The hypothetical analogy is if Eisenhower had prematurely withdrawn the US peace operations from Europe and/or Asia in the early 1950s at the 8/9-year mark like Obama prematurely withdrew the US peace operations from Iraq in 2011 at the 8/9-year mark, and then consequentially, our progressing but still fragile European and Asian wards had collapsed with a resulting sweep by the Communists or another competitive political movement, there were factions (such as the isolationist America First Committee) that would have blamed Roosevelt and Truman for entangling America in WW2 in the first place rather than blame Eisenhower for prematurely pulling out the rug (the foundation) from underneath the American-bulwarked international order.

Fortunately, Eisenhower stayed the competitive course of American leadership of the free world. Unfortunately, Obama did not with disastrous consequence.

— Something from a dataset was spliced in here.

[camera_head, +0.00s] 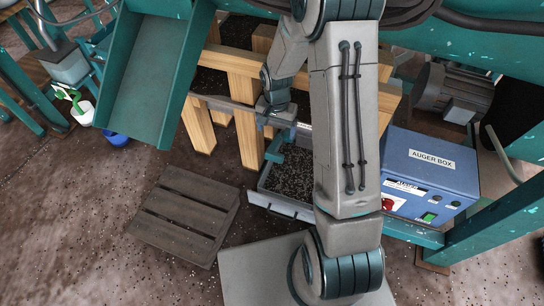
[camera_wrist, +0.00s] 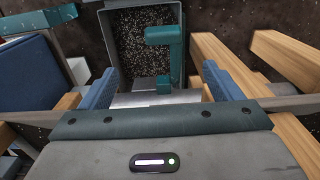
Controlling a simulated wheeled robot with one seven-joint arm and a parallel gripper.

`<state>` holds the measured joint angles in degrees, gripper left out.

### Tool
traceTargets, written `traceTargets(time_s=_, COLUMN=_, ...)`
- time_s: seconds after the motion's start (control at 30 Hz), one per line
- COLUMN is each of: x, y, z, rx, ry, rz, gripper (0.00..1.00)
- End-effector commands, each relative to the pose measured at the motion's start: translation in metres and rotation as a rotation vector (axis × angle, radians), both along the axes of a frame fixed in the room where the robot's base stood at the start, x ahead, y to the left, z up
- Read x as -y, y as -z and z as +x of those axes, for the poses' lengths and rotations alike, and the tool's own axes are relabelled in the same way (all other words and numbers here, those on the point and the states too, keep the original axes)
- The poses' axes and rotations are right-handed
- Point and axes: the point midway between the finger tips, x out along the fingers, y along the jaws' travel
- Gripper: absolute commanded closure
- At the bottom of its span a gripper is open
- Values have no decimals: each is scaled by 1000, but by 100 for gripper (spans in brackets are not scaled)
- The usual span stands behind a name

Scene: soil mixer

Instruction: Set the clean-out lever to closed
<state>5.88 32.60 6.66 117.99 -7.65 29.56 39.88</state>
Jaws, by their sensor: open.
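A teal L-shaped bar, which looks like the clean-out lever (camera_wrist: 166,60), shows between and beyond my fingers in the wrist view. In the head view the teal bar (camera_head: 275,150) is just below my gripper (camera_head: 278,118), partly hidden by it. My gripper (camera_wrist: 160,80) is open, with a blue-padded finger to each side of the bar's near end. I cannot tell whether either finger touches it. No marking of the lever's position is readable.
A grey tray of dark soil (camera_head: 267,184) lies under the teal bar. Wooden posts (camera_head: 247,135) stand close beside my gripper. A blue auger box (camera_head: 430,165) is at the right, a dark wooden pallet (camera_head: 185,213) at the left. Floor at the lower left is clear.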

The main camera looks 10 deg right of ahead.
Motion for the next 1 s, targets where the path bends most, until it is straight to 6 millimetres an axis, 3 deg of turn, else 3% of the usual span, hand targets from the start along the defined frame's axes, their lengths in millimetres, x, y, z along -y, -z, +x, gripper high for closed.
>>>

Independent Observer • 9 years ago

Worst analogy ever. So many holes in it, it looks like a strainer. The Iraq war wasn't prosecuted worth a damn. That was the issue. The chicken hawk neo-cons who never served, would not listen to the military, and set a political agenda instead of a military campaign. This failed war in Iraq sits squarely on Cheney's shoulders, and Bush's for letting Cheney run the war.

publius • 9 years ago

Hear, Hear!

G. Morse • 9 years ago

Read the book titled SADDAM'S BOMBMAKER to learn that an MIT PhD Iraqi defected to warn the CIA Saddam was making nuclear weapons on his palace grounds risking his family left in Iraq. You'll learn Saddam's monstrous nature. Then read the book titled SADDAM'S SECRETS by one of Saddam's Generals who casually mentions IF Saddam did not like his General's performance he would invite them to dinner that have them killed, some with a long nail driven from above one ear to out the other. SADDAM A MONSTER THAT HAD TO BE TAKEN CARE OF. Mr. Paul better get his facts in order and know his stuff.

Independent Observer • 9 years ago

Yesah those deadly nuclear weapons were just all over the place right? Do you believe in the Easter bunny also?